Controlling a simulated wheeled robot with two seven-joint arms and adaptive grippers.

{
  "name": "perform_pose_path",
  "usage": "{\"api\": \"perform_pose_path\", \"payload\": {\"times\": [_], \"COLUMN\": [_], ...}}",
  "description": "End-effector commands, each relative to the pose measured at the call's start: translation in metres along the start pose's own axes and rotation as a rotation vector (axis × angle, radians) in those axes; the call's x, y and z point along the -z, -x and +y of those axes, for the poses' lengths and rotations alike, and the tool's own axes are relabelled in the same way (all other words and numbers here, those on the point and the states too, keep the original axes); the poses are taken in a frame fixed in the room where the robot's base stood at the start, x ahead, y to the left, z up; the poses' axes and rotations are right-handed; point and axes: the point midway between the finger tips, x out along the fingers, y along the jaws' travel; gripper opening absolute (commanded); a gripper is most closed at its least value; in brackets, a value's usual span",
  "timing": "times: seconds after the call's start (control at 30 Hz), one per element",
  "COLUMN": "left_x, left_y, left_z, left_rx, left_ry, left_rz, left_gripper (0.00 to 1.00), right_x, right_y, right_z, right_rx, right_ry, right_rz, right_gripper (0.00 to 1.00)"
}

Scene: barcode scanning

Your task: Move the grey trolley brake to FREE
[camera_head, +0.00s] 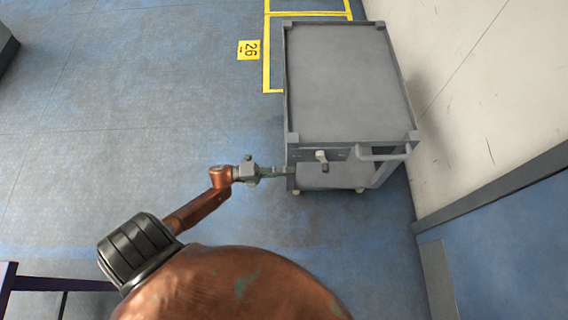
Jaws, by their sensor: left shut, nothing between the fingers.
----------------
Directive:
Each line of the data is to be duplicated exactly; pictures stay out of the copy.

Full response:
Controlling a simulated wheeled robot with two seven-joint arms and adaptive grippers.

{
  "name": "perform_pose_path",
  "usage": "{\"api\": \"perform_pose_path\", \"payload\": {\"times\": [_], \"COLUMN\": [_], ...}}",
  "description": "End-effector commands, each relative to the pose measured at the call's start: translation in metres along the start pose's own axes and rotation as a rotation vector (axis × angle, radians) in those axes; the call's x, y and z point along the -z, -x and +y of those axes, for the poses' lengths and rotations alike, and the tool's own axes are relabelled in the same way (all other words and numbers here, those on the point and the states too, keep the original axes); the poses are taken in a frame fixed in the room where the robot's base stood at the start, x ahead, y to the left, z up; the poses' axes and rotations are right-handed; point and axes: the point midway between the finger tips, x out along the fingers, y along the jaws' travel; gripper opening absolute (commanded); a gripper is most closed at its least value; in brackets, a value's usual span",
  "timing": "times: seconds after the call's start (control at 30 Hz), one per element",
  "COLUMN": "left_x, left_y, left_z, left_rx, left_ry, left_rz, left_gripper (0.00 to 1.00), right_x, right_y, right_z, right_rx, right_ry, right_rz, right_gripper (0.00 to 1.00)"
}

Scene: barcode scanning

Your task: Move the grey trolley brake to FREE
[camera_head, +0.00s] 
Jaws, by their sensor: left shut, nothing between the fingers.

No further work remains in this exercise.